On parle de crus pour le chocolat comme pour le vin et la région propose de bons Côtes du Rhône.
C’est une région difficile, on y mange bien, on y boit bien.
Annecy, de MOF à MOF
Vous semblez y avoir beaucoup souffert ! Qu’est-ce qui vous a conduit à Annecy ?
Le hasard. Je ne voulais pas faire ma vie en restauration. Ma femme, qui est pâtissière, non plus. Nous nous sommes connus chez Le Nôtre. On a regardé une ville qui pourrait nous plaire en Rhône Alpes. On est venus à Annecy une fois, une deuxième fois. Pas mal ! Belle région ! Et puis quelqu’un me parle de Paul Collet, Meilleur Ouvrier de France, qui vendait sa boutique à Annecy pour partir à la retraite. Paul Collet m’avait d’ailleurs noté lors d’une épreuve du MOF que j’ai eu en 2007, avant la finale.
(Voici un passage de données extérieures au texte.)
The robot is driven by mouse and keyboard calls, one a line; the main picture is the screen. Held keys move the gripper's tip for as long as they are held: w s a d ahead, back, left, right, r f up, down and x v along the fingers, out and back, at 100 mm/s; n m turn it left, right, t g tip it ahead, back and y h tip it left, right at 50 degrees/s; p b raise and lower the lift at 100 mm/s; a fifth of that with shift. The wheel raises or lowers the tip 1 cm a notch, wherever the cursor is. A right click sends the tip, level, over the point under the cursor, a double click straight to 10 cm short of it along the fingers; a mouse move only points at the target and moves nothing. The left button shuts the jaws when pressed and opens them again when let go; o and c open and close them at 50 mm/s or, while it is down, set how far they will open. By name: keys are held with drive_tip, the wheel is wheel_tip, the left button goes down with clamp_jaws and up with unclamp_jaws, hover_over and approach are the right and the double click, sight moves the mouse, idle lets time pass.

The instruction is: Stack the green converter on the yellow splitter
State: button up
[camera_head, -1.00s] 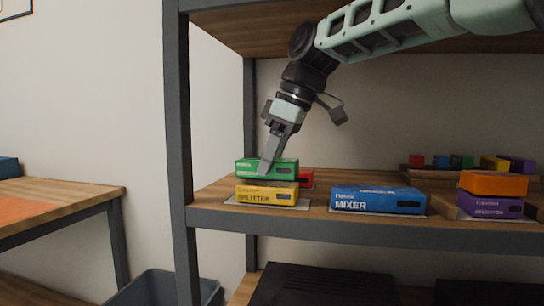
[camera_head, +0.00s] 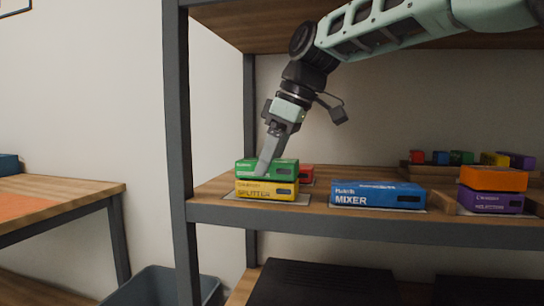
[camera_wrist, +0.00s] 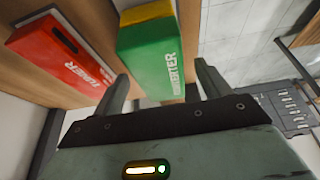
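The green converter (camera_head: 267,168) lies flat on top of the yellow splitter (camera_head: 266,190) at the left end of the shelf, roughly aligned with it. In the wrist view the green converter (camera_wrist: 150,62) lies between my two fingers, and a yellow end of the splitter (camera_wrist: 147,12) shows beyond it. My gripper (camera_head: 265,168) reaches down from above, with one finger in front of the converter's face. In the wrist view my gripper (camera_wrist: 165,82) looks open around the converter, with a visible gap at the right finger. The left finger is close to the box's edge; contact is unclear.
A red box (camera_head: 306,174) sits close behind the stack; it also shows in the wrist view (camera_wrist: 65,52). A blue mixer box (camera_head: 378,195) lies to the right. An orange box (camera_head: 493,178) rests on a purple box (camera_head: 490,201). Small coloured blocks line the back.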

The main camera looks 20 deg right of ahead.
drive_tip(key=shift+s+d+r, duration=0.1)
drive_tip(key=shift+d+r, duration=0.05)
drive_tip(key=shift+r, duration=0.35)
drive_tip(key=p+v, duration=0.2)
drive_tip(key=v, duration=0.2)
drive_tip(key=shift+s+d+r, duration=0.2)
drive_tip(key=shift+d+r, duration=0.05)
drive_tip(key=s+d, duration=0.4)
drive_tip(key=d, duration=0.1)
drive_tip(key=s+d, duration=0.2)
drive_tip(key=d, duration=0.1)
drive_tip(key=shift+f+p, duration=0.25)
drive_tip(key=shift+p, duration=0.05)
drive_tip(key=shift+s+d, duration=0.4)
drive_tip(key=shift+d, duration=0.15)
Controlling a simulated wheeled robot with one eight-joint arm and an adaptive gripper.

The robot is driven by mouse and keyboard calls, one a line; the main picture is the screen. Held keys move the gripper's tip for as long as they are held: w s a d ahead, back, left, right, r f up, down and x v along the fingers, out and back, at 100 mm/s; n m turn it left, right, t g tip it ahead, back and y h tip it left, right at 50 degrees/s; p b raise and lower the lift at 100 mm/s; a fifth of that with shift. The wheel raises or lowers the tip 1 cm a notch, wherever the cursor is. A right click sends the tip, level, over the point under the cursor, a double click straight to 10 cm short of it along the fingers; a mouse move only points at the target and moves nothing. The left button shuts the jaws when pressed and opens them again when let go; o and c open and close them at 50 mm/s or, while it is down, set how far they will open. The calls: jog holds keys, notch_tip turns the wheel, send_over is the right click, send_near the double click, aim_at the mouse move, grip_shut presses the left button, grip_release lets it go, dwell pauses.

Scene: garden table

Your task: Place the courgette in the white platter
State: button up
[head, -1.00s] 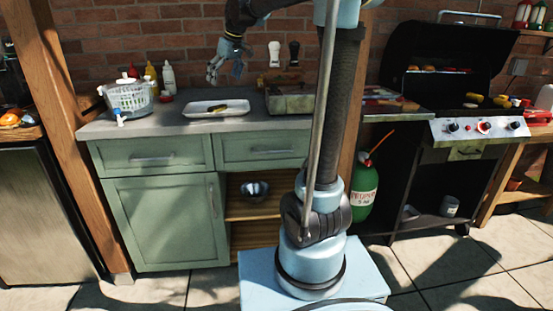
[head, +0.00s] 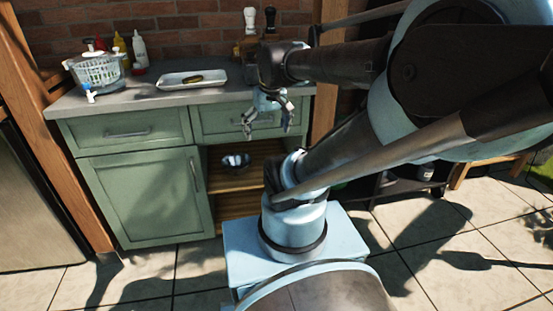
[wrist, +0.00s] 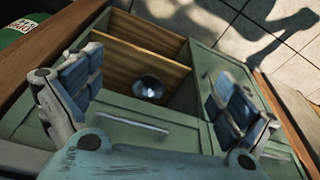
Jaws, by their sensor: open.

Nous nous sommes tout de suite entendus et un lien fort s’est créé.
Photo © Gilles Camillieri
Retour en 2007, le fameux concours du Meilleur Ouvrier de France
Les liens forts, vous connaissez. Lorsque vous cassez votre pièce principale en finale du MOF, tous les examinateurs sont là pour vous pousser vers le meilleur.
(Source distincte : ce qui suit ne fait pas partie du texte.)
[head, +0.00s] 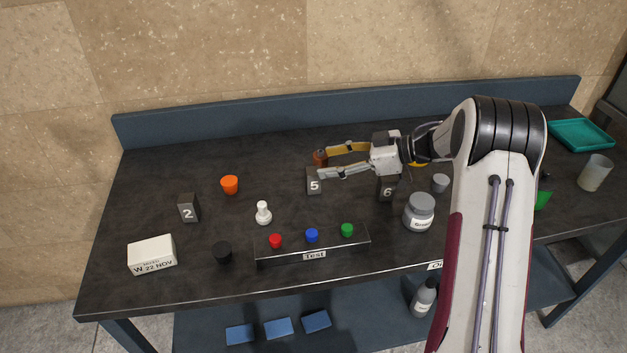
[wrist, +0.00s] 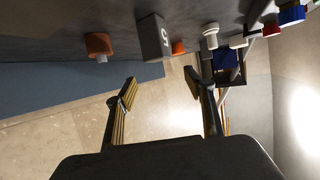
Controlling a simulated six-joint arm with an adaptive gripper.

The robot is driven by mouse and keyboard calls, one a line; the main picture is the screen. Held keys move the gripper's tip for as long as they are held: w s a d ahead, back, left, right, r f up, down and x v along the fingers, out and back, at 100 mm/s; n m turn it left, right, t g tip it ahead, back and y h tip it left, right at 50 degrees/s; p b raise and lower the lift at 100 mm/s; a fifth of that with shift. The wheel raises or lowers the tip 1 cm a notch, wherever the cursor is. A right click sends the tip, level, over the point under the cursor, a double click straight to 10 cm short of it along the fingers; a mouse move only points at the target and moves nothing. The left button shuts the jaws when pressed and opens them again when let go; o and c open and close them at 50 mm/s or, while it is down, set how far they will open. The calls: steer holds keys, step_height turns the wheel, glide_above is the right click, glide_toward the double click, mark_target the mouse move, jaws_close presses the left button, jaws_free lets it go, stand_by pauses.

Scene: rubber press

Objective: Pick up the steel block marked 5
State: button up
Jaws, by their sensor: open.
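The steel block marked 5 (head: 314,182) is a dark upright block standing on the dark bench in the head view, left of the arm. In the wrist view the block marked 5 (wrist: 153,37) appears at the top, just beyond the fingertips. My gripper (head: 324,161) is open and points left, its near finger crossing close to the block's top right. In the wrist view my gripper (wrist: 160,80) has empty space between its fingers, with the block roughly in line with that gap. I see no clear contact; the exact distance is hard to tell.
A brown rounded object (head: 320,156) stands just behind the block, by the far fingertip. Block 6 (head: 387,188) is below the gripper body, and block 2 (head: 188,208) is far left. A white pawn-shaped piece (head: 263,213) and the Test rack (head: 313,254) stand in front.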

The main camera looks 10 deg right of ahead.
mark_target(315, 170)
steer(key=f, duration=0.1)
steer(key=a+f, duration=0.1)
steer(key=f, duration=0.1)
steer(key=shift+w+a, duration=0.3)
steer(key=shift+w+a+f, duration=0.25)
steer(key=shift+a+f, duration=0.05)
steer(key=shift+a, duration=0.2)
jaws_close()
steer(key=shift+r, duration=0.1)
Le moment a été très difficile mais on se rend compte que les MOF qui sont là pour accompagner, pour conseiller ont fait leur travail. Ils m’ont dit de continuer, de finir. Heureusement qu’ils m’ont poussé ! Ce sont les épreuves précédentes qui m’ont permis de décrocher le titre. Il fallait produire une pièce pour ne pas avoir de note éliminatoire ! Ce concours m’a montré que j’étais fort moralement. Je le dois à mon coach Gérard Gautron. Il m’a toujours préparé de cette façon. J’ai toujours fait des concours.
Les concours forment la jeunesse !
Pour quelle raison participer à des concours?
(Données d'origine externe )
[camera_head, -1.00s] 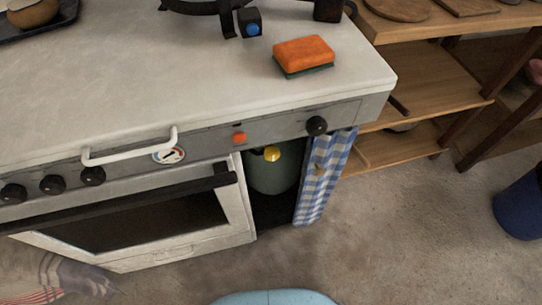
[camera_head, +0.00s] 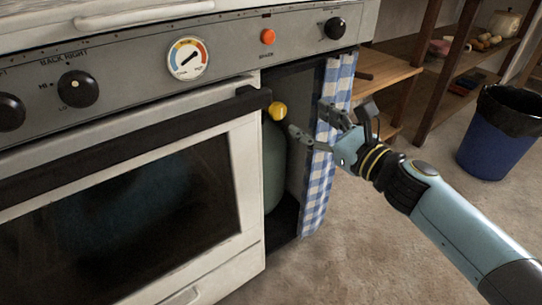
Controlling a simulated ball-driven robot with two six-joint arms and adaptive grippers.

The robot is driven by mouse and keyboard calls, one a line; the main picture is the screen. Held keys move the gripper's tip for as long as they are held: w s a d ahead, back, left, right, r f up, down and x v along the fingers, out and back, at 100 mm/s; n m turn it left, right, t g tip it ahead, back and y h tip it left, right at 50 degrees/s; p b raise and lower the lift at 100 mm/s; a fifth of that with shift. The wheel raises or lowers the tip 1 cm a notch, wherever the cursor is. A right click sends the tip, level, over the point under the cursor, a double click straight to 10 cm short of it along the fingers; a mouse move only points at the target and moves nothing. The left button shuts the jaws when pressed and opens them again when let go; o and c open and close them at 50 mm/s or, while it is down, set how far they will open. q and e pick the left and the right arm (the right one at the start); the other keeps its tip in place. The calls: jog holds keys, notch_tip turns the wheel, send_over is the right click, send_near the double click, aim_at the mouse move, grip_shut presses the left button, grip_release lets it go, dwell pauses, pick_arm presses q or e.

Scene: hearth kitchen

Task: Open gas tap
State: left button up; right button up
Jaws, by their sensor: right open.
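The yellow gas tap (camera_head: 278,111) sits at the top of a green gas cylinder (camera_head: 273,165) in the open compartment right of the oven door. The oven door's edge and handle end hide part of the cylinder. My right gripper (camera_head: 312,122) comes in from the right at the compartment's mouth. It is open and empty, its fingers pointing left toward the tap, with a small gap between them and the tap in the picture. A blue checked curtain (camera_head: 318,190) hangs at the compartment's right side, behind the gripper. My left gripper is out of view.
The black oven handle (camera_head: 130,143) ends close to the tap on the left. The stove panel with a gauge (camera_head: 187,59), an orange button (camera_head: 267,37) and knobs runs above. A blue bin (camera_head: 492,140) stands at the right; floor between is clear.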

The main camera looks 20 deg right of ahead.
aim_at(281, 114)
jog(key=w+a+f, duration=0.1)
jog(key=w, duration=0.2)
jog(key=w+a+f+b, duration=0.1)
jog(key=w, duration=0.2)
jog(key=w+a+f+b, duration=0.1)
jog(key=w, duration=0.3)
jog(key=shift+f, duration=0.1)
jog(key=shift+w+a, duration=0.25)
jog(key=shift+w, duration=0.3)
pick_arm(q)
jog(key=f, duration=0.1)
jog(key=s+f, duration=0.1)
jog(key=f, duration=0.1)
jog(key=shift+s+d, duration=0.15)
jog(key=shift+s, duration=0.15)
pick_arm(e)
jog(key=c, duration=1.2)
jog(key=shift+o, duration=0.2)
C’est un entraînement naturel. Chez Le Nôtre, j’ai vu des MOF, des gars qui font des concours. Ils font de belles pièces, ils travaillent le sucre, le chocolat. On les suit. J’ai fini dernier à mon premier concours ! J’y étais allé sans conseils, je me préparais chez mes parents. Comme le directeur de l’école Le Nôtre présidait ce concours, ma place de dernier m’a ouvert les portes de cette école. Le président du jury m’a demandé pourquoi je n’avais pas demandé de conseils, on m’aurait accompagné. J’ai répondu que je voulais voir où j’en étais. J’ai vu ! J’avais vingt ans.
L’esprit d’équipe
Ce monsieur a aussi été un entremetteur puisque c’est à l’école Le Nôtre que vous avez rencontré votre épouse. MOF, c’est un col tricolore et une tête au-dessus. C’est en réalité un travail d’équipe.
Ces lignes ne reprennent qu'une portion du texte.